China's residential real estate market has reached its nadir and will not improve for the next 18 to 24 months, Tom Delatour, chief executive officer of Century Bridge Capital, said at the PERE Asia summit in Hong Kong.
Delatour, who was speaking on a panel discussing the economic slowdown in China, said that he doesn't expect the property market in the country to witness any drastic change this year and that it will “bounce along the bottom”.
“The January housing sales price data of the top 70 cities saw around 20 cities recording month-on-month decreases. For an investor, now is a good time because construction and land prices are down.”
Delatour said many investors are approaching China with a herd mentality that occurs at the time of a downturn.

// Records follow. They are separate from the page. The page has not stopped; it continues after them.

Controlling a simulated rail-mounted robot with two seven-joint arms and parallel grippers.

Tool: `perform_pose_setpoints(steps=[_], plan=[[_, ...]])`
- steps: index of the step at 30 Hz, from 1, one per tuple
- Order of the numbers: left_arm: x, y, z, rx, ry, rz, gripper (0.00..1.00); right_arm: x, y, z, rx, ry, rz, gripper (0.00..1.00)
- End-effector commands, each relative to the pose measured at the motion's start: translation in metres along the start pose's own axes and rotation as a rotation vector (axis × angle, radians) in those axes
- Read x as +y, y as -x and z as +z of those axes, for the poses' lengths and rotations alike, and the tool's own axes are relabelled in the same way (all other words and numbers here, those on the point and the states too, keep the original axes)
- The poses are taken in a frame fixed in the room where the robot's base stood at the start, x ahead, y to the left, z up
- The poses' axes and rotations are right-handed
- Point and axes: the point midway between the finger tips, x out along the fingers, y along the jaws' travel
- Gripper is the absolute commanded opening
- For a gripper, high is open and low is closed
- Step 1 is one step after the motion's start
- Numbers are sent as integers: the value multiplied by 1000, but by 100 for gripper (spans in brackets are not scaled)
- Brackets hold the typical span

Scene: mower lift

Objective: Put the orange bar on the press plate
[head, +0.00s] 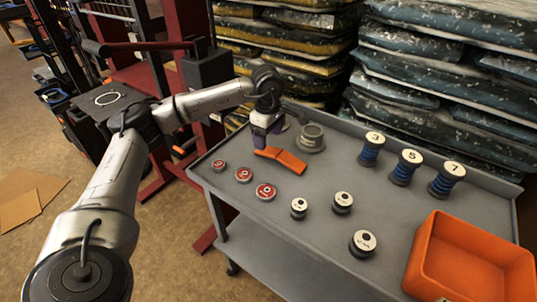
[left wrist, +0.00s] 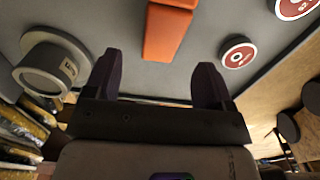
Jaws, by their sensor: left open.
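The orange bar (head: 281,158) lies on the grey cart top, near its far left part. It also shows at the top of the left wrist view (left wrist: 167,32), ahead of the fingers. My left gripper (head: 262,141) is open and empty, right beside the bar's left end. Its two dark fingers are spread apart in the left wrist view (left wrist: 158,78), with the bar beyond their tips. A dark flat plate (head: 107,99) with a white ring stands at the left by the red frame; I cannot tell for sure that it is the press plate.
A grey flanged cylinder (head: 311,138) stands just behind the bar. Red-topped discs (head: 243,175), black weights (head: 343,203) and numbered blue spools (head: 407,167) stand on the cart (head: 300,239). An orange bin (head: 462,262) is at the right. Stacked bags (head: 440,70) rise behind.

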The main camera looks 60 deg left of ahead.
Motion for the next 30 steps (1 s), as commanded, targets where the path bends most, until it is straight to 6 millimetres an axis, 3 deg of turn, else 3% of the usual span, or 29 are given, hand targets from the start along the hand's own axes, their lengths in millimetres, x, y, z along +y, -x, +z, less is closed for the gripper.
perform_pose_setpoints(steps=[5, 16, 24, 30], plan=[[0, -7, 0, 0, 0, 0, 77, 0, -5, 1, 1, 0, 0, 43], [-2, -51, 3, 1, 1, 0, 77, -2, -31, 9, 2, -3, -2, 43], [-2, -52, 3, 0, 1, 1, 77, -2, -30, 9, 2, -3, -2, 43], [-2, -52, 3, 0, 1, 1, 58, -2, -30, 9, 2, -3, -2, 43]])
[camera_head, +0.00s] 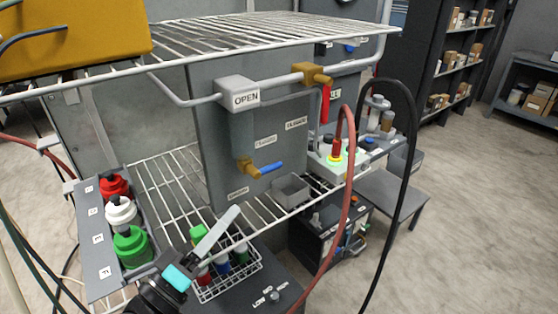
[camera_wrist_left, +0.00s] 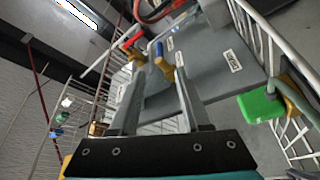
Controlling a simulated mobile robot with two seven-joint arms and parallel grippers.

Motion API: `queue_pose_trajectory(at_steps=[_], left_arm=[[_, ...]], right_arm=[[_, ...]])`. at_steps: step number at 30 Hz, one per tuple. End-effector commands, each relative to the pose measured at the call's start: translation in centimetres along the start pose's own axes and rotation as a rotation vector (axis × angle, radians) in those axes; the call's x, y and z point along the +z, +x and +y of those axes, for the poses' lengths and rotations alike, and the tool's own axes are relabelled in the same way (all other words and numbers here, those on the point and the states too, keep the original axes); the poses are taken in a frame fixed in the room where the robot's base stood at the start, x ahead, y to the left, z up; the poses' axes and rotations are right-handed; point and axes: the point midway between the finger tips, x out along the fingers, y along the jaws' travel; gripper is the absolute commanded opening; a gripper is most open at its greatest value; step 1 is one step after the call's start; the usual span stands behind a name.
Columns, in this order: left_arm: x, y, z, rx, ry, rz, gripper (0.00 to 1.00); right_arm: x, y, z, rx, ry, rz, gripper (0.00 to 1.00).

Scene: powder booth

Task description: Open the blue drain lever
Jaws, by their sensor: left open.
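The blue drain lever (camera_head: 270,168) sits on a brass valve (camera_head: 245,167) at the lower end of a grey vertical pipe, in front of a grey panel. It points right, crosswise to the pipe. In the left wrist view the blue lever (camera_wrist_left: 160,48) shows beyond the fingertips, near the brass valve (camera_wrist_left: 167,70). My left gripper (camera_head: 234,210) is below and left of the lever, fingers pointing up towards it. In the left wrist view the left gripper (camera_wrist_left: 157,72) is open and empty, apart from the lever. My right gripper is not in view.
A wire shelf (camera_head: 260,32) overhangs the valve. A red lever (camera_head: 325,103) hangs at upper right. A grey rack (camera_head: 100,255) with red, white and green bottles stands left. A wire basket (camera_head: 230,280) lies below. Red and black hoses (camera_head: 345,200) arch at right.

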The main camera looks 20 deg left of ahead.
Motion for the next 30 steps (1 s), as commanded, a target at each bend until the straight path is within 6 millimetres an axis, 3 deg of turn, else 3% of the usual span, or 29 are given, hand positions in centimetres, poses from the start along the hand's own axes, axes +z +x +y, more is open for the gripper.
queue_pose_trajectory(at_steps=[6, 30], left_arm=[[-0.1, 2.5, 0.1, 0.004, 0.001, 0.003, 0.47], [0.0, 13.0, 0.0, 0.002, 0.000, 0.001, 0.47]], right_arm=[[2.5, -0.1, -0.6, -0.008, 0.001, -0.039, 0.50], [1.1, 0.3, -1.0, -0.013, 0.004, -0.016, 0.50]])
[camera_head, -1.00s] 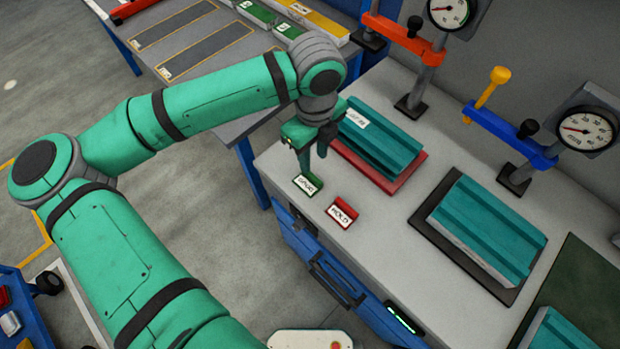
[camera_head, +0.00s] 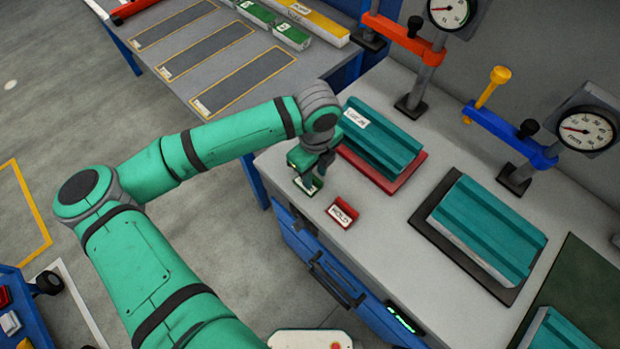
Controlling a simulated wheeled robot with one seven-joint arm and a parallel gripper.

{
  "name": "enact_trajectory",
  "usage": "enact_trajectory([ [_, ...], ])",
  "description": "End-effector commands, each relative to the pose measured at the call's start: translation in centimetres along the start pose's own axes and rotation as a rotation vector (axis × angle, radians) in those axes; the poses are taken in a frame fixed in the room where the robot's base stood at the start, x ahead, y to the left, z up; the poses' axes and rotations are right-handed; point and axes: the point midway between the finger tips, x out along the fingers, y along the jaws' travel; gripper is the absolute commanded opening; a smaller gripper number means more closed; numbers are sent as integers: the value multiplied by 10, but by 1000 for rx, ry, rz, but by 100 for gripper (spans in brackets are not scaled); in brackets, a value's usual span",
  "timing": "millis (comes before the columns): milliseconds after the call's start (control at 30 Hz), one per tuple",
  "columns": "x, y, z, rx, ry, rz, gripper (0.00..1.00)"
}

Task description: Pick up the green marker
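The green marker (camera_head: 312,189) is a small green block with a white label. It sits near the front left corner of the light grey bench top (camera_head: 384,226). My gripper (camera_head: 306,180) points down right over the marker and hides most of it. The fingers reach to the marker's level. Whether they touch it, and how far apart they are, I cannot tell.
A red HOLD marker (camera_head: 342,212) stands just right of the green one. A teal panel (camera_head: 381,139) on a red plate lies close behind my gripper. Another teal panel (camera_head: 486,228) lies on a dark mat further right. Gauge stands line the back.

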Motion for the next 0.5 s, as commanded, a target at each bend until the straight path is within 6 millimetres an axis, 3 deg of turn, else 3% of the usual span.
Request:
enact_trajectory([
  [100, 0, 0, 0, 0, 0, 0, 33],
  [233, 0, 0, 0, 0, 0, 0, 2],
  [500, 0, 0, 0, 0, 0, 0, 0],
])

Russell Platt, co-founder and chief executive officer of Forum Partners, echoed Delatour's view.
“It is the irony of capital markets adjustments that investors have turned their backs on the market at a time when prices are beginning to look attractive and the vacancy rates are at a point when investors should be coming in.”
In Platt's view there is also a growing opportunity to build RMB lending platforms in China, especially since most foreign investors are currently using offshore structures to lend across the capital stack to Chinese developers. He added that Forum Partners is working towards building a satellite operation that will have an onshore lending capability.
Several policy measures have been put in place to “moderate the cycle”, as Delatour put it, and arrest the decline in housing prices. For example, the government has been trying to soak up some of the excess supply in certain markets by buying residential units for social housing. In other places like Chenyang, college graduates are reportedly being given a zero percent down payment on their housing loans to spur up the market.